Leave every picture out and write out the records below exactly.

========================

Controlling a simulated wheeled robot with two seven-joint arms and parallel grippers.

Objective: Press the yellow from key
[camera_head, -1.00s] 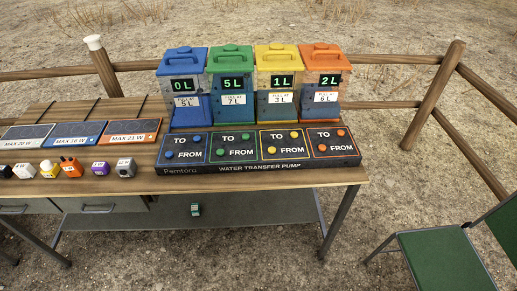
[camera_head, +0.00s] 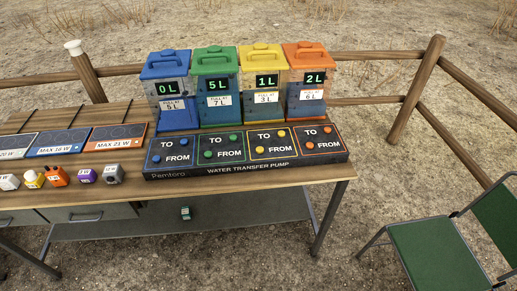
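The water transfer pump panel (camera_head: 222,168) lies on the wooden table. Its yellow-framed section has a yellow from key (camera_head: 259,149) left of the word FROM and a yellow to key (camera_head: 280,134) right of the word TO. Behind it stands the yellow-lidded tank (camera_head: 266,82), whose display reads 1 L and whose label reads full at 3 L. Neither of my grippers is in view, and nothing covers the keys.
Blue (camera_head: 168,90), green (camera_head: 216,87) and orange (camera_head: 305,82) tanks show 0 L, 5 L and 2 L. Several small coloured blocks and flat plates (camera_head: 115,137) lie on the table's left. A green chair (camera_head: 437,250) stands at right; a wooden fence (camera_head: 416,88) runs behind.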

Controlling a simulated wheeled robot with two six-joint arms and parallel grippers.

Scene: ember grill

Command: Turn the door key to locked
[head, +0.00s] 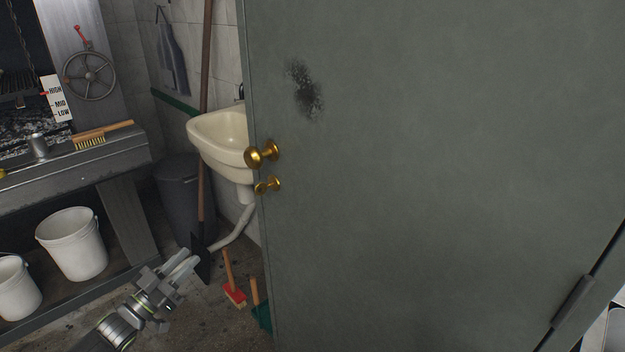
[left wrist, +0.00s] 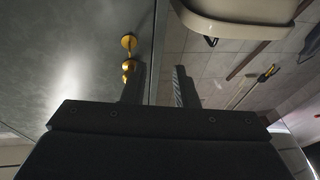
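The grey-green door (head: 430,170) fills the right of the head view. Near its left edge is a brass knob (head: 262,154). A smaller brass key piece (head: 268,185) sits just below it; its exact turn is hard to read. My left gripper (head: 192,260) is below and left of the key, apart from the door. In the left wrist view its two fingers (left wrist: 158,88) stand apart with nothing between them. Two brass fittings (left wrist: 128,67) on the door show beyond the left finger; I cannot tell which is the key. My right gripper is not in view.
A cream sink (head: 222,135) and its drain pipe (head: 238,228) stand behind the door's edge. A grey bin (head: 180,185), a red-headed brush (head: 234,290) and a long-handled tool (head: 203,110) are nearby. The grill bench (head: 75,165) with white buckets (head: 72,245) is at left.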

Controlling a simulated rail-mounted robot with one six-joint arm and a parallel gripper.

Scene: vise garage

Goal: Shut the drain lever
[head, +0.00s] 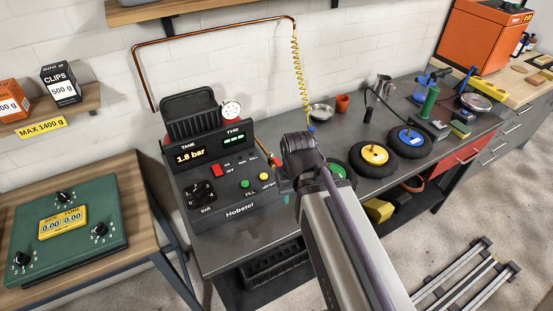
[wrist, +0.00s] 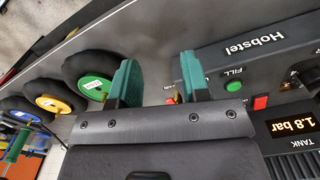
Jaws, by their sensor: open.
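The dark Hobstel compressor console (head: 205,175) stands on the bench, left of my arm. In the wrist view, its front panel (wrist: 255,60) appears upside down. A small red and yellow part (wrist: 171,99) shows at the panel's edge, between my green fingers and close to the right one; it may be the drain lever, but its position is unclear. My gripper (wrist: 157,80) is open, with nothing visibly held. Whether a finger touches the part cannot be told. In the head view, my arm hides most of the gripper and that side of the console.
Wheels with yellow (head: 375,154) and blue (head: 411,137) hubs lie to the right; a green-hubbed wheel (wrist: 93,84) is near my left finger. A coiled yellow hose (head: 300,75) hangs behind.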

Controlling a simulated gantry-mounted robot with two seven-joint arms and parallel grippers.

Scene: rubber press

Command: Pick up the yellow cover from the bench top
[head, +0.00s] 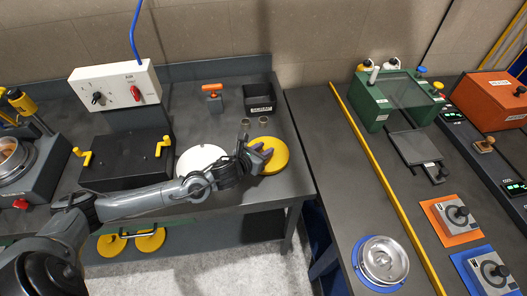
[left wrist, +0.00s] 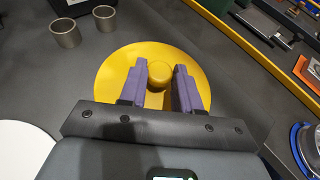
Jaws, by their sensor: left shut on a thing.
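The yellow cover (head: 275,160) is a round disc with a knob, lying on the bench top (head: 215,125) near its right end. It also shows in the left wrist view (left wrist: 113,72), where its round knob (left wrist: 160,73) sits between the purple fingers. My left gripper (head: 264,154) is over the cover, its fingers shut on the knob (left wrist: 160,88). The cover looks flat on the bench; I cannot tell if it is raised at all. The fingers hide part of it. My right gripper is in neither view.
A white disc (head: 193,162) lies left of the cover, partly under my left arm. Two metal rings (head: 263,121) and a black bin (head: 259,99) stand behind it. A black press with yellow handles (head: 120,162) is to the left. A second bench (head: 340,160) with equipment stands right.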

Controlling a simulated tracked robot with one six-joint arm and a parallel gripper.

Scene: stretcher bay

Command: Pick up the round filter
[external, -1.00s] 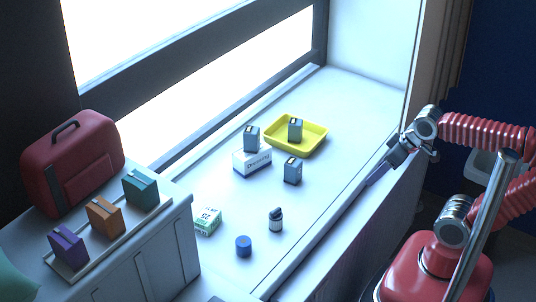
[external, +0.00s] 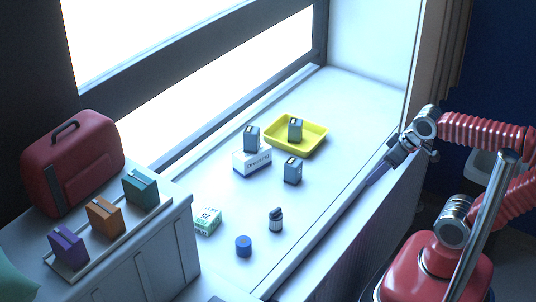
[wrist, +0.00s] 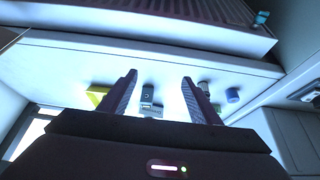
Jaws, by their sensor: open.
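The short blue round cylinder (external: 243,246) appears to be the round filter. It stands on the white window ledge (external: 330,110) near the front edge in the external view, apart from the things around it. It also shows at the right in the wrist view (wrist: 232,95), outside and to the right of my fingers. My gripper (external: 371,180) is over the ledge's front right edge in the external view, well away from the cylinder. In the wrist view my gripper (wrist: 159,78) has its two fingers spread with nothing held between them.
A dark-capped bottle (external: 276,222) and a green-white box (external: 207,221) stand near the cylinder. A grey box (external: 292,173), a white carton (external: 252,163) with a grey box on it, and a yellow tray (external: 316,141) holding another lie farther back. A cabinet is at left.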

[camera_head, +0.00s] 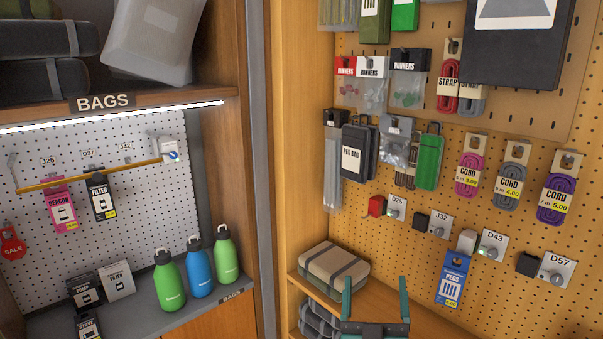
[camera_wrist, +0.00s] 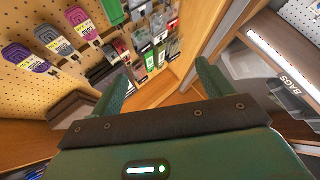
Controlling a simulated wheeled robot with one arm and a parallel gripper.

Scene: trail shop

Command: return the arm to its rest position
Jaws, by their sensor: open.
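My gripper (camera_head: 376,281) shows at the bottom of the head view, with its two teal fingers spread apart and pointing up. It stands in front of the wooden shelf below the pegboard, and nothing shows between the fingers. In the wrist view my gripper (camera_wrist: 162,72) is also open and empty, its fingers wide apart toward the corner between the pegboard and the shelf bay. The rest of my arm is out of the head view, below its lower edge.
A tan strapped bundle (camera_head: 334,269) lies on the shelf left of my gripper. A blue pegs pack (camera_head: 452,279) hangs to its right. Cords, runners and pouches hang on the pegboard (camera_head: 400,225). Green and blue bottles (camera_head: 199,268) stand in the left bay, past a wooden post (camera_head: 291,150).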

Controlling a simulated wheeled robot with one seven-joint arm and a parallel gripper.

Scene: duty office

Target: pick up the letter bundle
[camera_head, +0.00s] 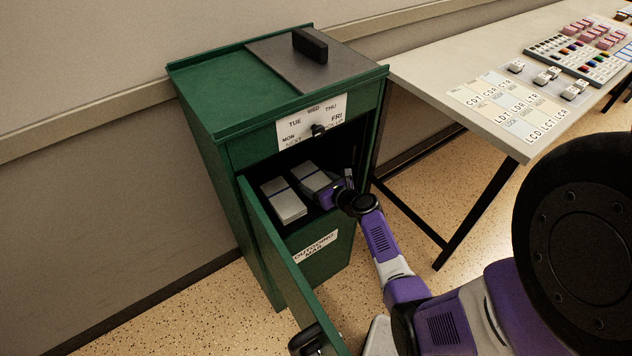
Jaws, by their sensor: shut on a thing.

========================

▶ OUTPUT BELOW
Controlling a simulated wheeled robot with two seven-joint arms and parallel grippers.

Objective: Press the yellow from key
[camera_head, -1.00s] 
[camera_head, +0.00s] 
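The water transfer pump panel (camera_head: 222,168) lies on the wooden table. Its yellow-framed section has a yellow from key (camera_head: 259,149) left of the word FROM and a yellow to key (camera_head: 280,134) right of the word TO. Behind it stands the yellow-lidded tank (camera_head: 266,82), whose display reads 1 L and whose label reads full at 3 L. Neither of my grippers is in view, and nothing covers the keys.
Blue (camera_head: 168,90), green (camera_head: 216,87) and orange (camera_head: 305,82) tanks show 0 L, 5 L and 2 L. Several small coloured blocks and flat plates (camera_head: 115,137) lie on the table's left. A green chair (camera_head: 437,250) stands at right; a wooden fence (camera_head: 416,88) runs behind.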

Controlling a simulated wheeled robot with two six-joint arms and parallel grippers.

Scene: ember grill

Command: Turn the door key to locked
[head, +0.00s] 
[left wrist, +0.00s] 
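The grey-green door (head: 430,170) fills the right of the head view. Near its left edge is a brass knob (head: 262,154). A smaller brass key piece (head: 268,185) sits just below it; its exact turn is hard to read. My left gripper (head: 192,260) is below and left of the key, apart from the door. In the left wrist view its two fingers (left wrist: 158,88) stand apart with nothing between them. Two brass fittings (left wrist: 128,67) on the door show beyond the left finger; I cannot tell which is the key. My right gripper is not in view.
A cream sink (head: 222,135) and its drain pipe (head: 238,228) stand behind the door's edge. A grey bin (head: 180,185), a red-headed brush (head: 234,290) and a long-handled tool (head: 203,110) are nearby. The grill bench (head: 75,165) with white buckets (head: 72,245) is at left.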

Controlling a simulated rail-mounted robot with one six-joint arm and a parallel gripper.

Scene: vise garage

Goal: Shut the drain lever
[head, +0.00s] 
[wrist, +0.00s] 
Jaws, by their sensor: open.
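The dark Hobstel compressor console (head: 205,175) stands on the bench, left of my arm. In the wrist view, its front panel (wrist: 255,60) appears upside down. A small red and yellow part (wrist: 171,99) shows at the panel's edge, between my green fingers and close to the right one; it may be the drain lever, but its position is unclear. My gripper (wrist: 157,80) is open, with nothing visibly held. Whether a finger touches the part cannot be told. In the head view, my arm hides most of the gripper and that side of the console.
Wheels with yellow (head: 375,154) and blue (head: 411,137) hubs lie to the right; a green-hubbed wheel (wrist: 93,84) is near my left finger. A coiled yellow hose (head: 300,75) hangs behind.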

Controlling a simulated gantry-mounted robot with two seven-joint arms and parallel grippers.

Scene: rubber press

Command: Pick up the yellow cover from the bench top
[head, +0.00s] 
[left wrist, +0.00s] 
Jaws, by their sensor: left shut on a thing.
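The yellow cover (head: 275,160) is a round disc with a knob, lying on the bench top (head: 215,125) near its right end. It also shows in the left wrist view (left wrist: 113,72), where its round knob (left wrist: 160,73) sits between the purple fingers. My left gripper (head: 264,154) is over the cover, its fingers shut on the knob (left wrist: 160,88). The cover looks flat on the bench; I cannot tell if it is raised at all. The fingers hide part of it. My right gripper is in neither view.
A white disc (head: 193,162) lies left of the cover, partly under my left arm. Two metal rings (head: 263,121) and a black bin (head: 259,99) stand behind it. A black press with yellow handles (head: 120,162) is to the left. A second bench (head: 340,160) with equipment stands right.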

Controlling a simulated tracked robot with one six-joint arm and a parallel gripper.

Scene: stretcher bay

Command: Pick up the round filter
[external, -1.00s] 
[external, +0.00s] 
[wrist, +0.00s] 
Jaws, by their sensor: open.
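The short blue round cylinder (external: 243,246) appears to be the round filter. It stands on the white window ledge (external: 330,110) near the front edge in the external view, apart from the things around it. It also shows at the right in the wrist view (wrist: 232,95), outside and to the right of my fingers. My gripper (external: 371,180) is over the ledge's front right edge in the external view, well away from the cylinder. In the wrist view my gripper (wrist: 159,78) has its two fingers spread with nothing held between them.
A dark-capped bottle (external: 276,222) and a green-white box (external: 207,221) stand near the cylinder. A grey box (external: 292,173), a white carton (external: 252,163) with a grey box on it, and a yellow tray (external: 316,141) holding another lie farther back. A cabinet is at left.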

[camera_head, +0.00s] 
[camera_wrist, +0.00s] 
Controlling a simulated wheeled robot with one arm and a parallel gripper.

Scene: trail shop

Command: return the arm to its rest position
Jaws, by their sensor: open.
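My gripper (camera_head: 376,281) shows at the bottom of the head view, with its two teal fingers spread apart and pointing up. It stands in front of the wooden shelf below the pegboard, and nothing shows between the fingers. In the wrist view my gripper (camera_wrist: 162,72) is also open and empty, its fingers wide apart toward the corner between the pegboard and the shelf bay. The rest of my arm is out of the head view, below its lower edge.
A tan strapped bundle (camera_head: 334,269) lies on the shelf left of my gripper. A blue pegs pack (camera_head: 452,279) hangs to its right. Cords, runners and pouches hang on the pegboard (camera_head: 400,225). Green and blue bottles (camera_head: 199,268) stand in the left bay, past a wooden post (camera_head: 291,150).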

Controlling a simulated wheeled robot with one seven-joint arm and a parallel gripper.

Scene: duty office

Target: pick up the letter bundle
[camera_head, +0.00s] 
Jaws, by their sensor: shut on a thing.

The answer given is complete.